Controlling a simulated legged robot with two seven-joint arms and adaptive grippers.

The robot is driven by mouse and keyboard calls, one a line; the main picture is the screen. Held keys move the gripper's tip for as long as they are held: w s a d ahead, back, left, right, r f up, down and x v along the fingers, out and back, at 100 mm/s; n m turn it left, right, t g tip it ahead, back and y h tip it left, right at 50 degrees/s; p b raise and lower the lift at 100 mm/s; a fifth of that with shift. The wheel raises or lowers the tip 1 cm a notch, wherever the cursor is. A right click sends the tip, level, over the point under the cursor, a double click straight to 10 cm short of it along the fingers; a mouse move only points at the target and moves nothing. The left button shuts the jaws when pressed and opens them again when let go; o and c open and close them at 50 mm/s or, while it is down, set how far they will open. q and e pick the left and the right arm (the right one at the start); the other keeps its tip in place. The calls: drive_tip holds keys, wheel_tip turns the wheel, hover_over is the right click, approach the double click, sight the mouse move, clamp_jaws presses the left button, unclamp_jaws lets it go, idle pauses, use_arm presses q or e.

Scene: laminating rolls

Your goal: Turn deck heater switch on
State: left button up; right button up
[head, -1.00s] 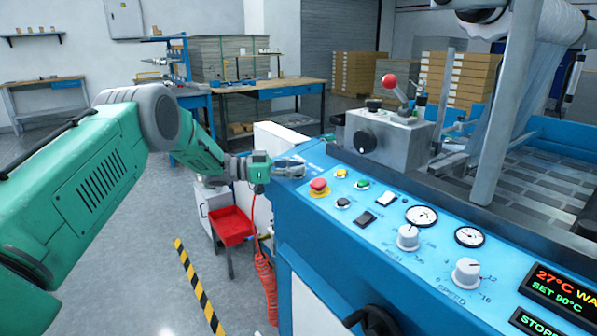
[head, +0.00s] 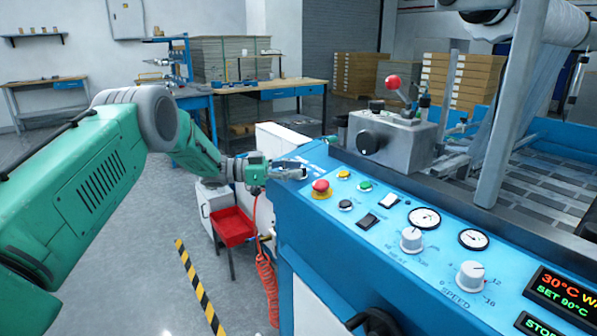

• • • • • • •

--- WORK TO COMPLETE ---
Using the data above, print every line exactly, omitting pictures.

--- EXERCISE SOLUTION ---
Controlling a simulated legged robot with two seven-joint arms and adaptive grippers.

The robot is driven by mouse and keyboard calls, one a line; the main picture is the screen. Held keys move the gripper's tip for as long as they are held: w s a d ahead, back, left, right, r f up, down and x v along the fingers, out and back, at 100 mm/s; n m turn it left, right, t g tip it ahead, back and y h tip it left, right at 50 degrees/s; p b raise and lower the lift at 100 mm/s; a fifth of that with shift. The wheel raises or lowers the tip 1 cm a notch, wherever the cursor is. A right click sends the tip, level, over the point under the cursor, a double click straight to 10 cm short of it along the fingers; a mouse move only points at the target and moves nothing. The left button shuts the jaws when pressed and opens them again when let go; o and c open and close them at 50 mm/s or, while it is down, set how far they will open. q and e pick the left and the right arm (the right one at the start); the other keeps its tip in place. The calls: drive_tip holds keys, wheel_tip turns the wheel, hover_over is the right click, approach the double click, sight the mouse move, clamp_jaws presses the left button, unclamp_jaws lets it go, idle pauses, use_arm presses q or e.

Scene: laminating rolls

Your goal: Turn deck heater switch on
State: left button up; right button up
[head, -1.00s] 
[head, +0.00s] 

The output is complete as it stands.